ウンベルト・エーコの小説講座: 若き小説家の告白 (単行本)
何をもってして「クリエイティブ」かという議論はあるものの、クリエイティブな作家というのは、果たしてどのような存在なのでしょうか。
こと現代において、本来的な意味における“新作”というものはないのかもしれません。どんな作品でも、すでに、誰かが似たようなものを発表している可能性がある。
そうなると、クリエイティブという言葉の意味もあやしくなります。創作。誰かがつくったものを、それと知らずにつくったとして、果たしてそれはクリエイティブなのでしょうか。
ともすると、私たちにできることは、「クリエイティブであろうとする」ことだけなのかもしれません。あろうとする姿勢そのものが、唯一、作家としての真摯さといえる。
本書においても、“クリエイティブな作家”についての言及があります。引用してみましょう。
「クリエイティブな作家」とよばれる人々は、自分の作品についての解釈をけっしてあたえてはいけないということです。テクストとは、読者の仕事に一部を任せたがる怠惰な機械なのです。言い換えれば、テクストとは、多様な解釈を引き出すための装置なのです。
「クリエイティブな作家」という視点から、テスクト論にまで派生させているところはさすがという感じです。

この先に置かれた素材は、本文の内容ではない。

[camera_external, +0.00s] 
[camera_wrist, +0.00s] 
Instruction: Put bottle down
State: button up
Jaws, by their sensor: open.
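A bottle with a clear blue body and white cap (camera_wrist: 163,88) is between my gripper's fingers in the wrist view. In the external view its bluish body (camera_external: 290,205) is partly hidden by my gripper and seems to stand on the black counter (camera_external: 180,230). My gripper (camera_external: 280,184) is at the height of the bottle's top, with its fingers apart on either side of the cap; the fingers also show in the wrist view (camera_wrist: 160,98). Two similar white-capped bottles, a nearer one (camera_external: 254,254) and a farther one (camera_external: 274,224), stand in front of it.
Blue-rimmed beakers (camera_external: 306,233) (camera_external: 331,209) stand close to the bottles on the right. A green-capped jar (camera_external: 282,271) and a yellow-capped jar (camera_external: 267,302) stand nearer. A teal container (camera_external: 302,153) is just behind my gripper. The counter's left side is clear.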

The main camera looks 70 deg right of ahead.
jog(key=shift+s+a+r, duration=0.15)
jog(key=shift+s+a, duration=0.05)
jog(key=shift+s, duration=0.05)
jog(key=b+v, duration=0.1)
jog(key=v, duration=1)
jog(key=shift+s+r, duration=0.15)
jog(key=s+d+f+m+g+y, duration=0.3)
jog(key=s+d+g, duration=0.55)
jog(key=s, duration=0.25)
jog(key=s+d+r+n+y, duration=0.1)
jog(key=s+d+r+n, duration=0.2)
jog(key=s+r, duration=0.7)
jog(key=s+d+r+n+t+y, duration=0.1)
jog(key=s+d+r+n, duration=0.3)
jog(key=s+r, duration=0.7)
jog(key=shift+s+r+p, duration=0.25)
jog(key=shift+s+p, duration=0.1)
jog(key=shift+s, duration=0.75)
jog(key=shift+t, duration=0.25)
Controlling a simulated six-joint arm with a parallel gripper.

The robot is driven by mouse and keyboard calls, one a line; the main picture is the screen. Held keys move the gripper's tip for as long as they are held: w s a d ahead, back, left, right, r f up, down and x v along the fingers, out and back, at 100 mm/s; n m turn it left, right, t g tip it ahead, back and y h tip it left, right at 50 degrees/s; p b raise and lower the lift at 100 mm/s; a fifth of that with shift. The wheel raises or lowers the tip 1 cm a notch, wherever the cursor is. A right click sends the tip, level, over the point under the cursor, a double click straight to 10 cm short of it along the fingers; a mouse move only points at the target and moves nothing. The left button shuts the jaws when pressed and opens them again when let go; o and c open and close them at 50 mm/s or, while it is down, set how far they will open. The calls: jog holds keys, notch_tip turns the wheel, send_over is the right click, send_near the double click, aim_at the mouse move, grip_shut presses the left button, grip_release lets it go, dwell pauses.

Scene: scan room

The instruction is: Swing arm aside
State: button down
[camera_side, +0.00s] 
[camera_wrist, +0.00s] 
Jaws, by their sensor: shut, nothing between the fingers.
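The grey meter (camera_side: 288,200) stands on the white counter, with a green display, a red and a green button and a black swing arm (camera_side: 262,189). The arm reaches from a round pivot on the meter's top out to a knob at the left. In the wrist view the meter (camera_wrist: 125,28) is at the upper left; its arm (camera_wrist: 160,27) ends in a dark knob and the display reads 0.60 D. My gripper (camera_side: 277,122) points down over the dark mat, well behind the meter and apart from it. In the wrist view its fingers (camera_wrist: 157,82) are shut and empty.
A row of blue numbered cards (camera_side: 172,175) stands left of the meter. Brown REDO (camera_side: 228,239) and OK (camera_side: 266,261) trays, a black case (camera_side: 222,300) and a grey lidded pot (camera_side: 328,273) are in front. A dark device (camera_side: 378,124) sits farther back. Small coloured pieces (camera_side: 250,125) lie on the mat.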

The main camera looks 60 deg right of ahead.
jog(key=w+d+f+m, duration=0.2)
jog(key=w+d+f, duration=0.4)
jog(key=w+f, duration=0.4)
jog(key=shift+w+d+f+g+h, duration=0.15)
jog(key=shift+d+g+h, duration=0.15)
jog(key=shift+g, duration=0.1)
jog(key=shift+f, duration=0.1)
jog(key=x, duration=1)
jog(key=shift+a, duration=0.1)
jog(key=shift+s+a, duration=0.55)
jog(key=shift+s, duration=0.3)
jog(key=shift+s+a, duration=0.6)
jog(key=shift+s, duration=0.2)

たしかに、類似している作品があったとしても、そこからどんな解釈を得るかは読者によってさまざま。そこに、本来的な意味でもクリエイティビティがあるのかもしれません。
目次
1 左から右へと書く(クリエイティブ・ライティングとは何か?
むかしむかし ほか)
2 作者、テクスト、解釈者
3 フィクションの登場人物についての考察(アンナ・カレーニナのために泣くということ
存在論vs.記号論 ほか)
4 極私的リスト(実務的リストと詩的リスト
列挙の修辞 ほか)
著者
エーコ・ウンベルト
1932年、北イタリアのアレッサンドリアに生れる。哲学・中世美学・記号論・メディア論の分野において、世界的知識人として名を知られるようになる。しかるのち、50歳目前にして小説『薔薇の名前』を刊行。この処女作が大ベストセラーとなる。著書の多くが世界各国で翻訳されている。2016年没。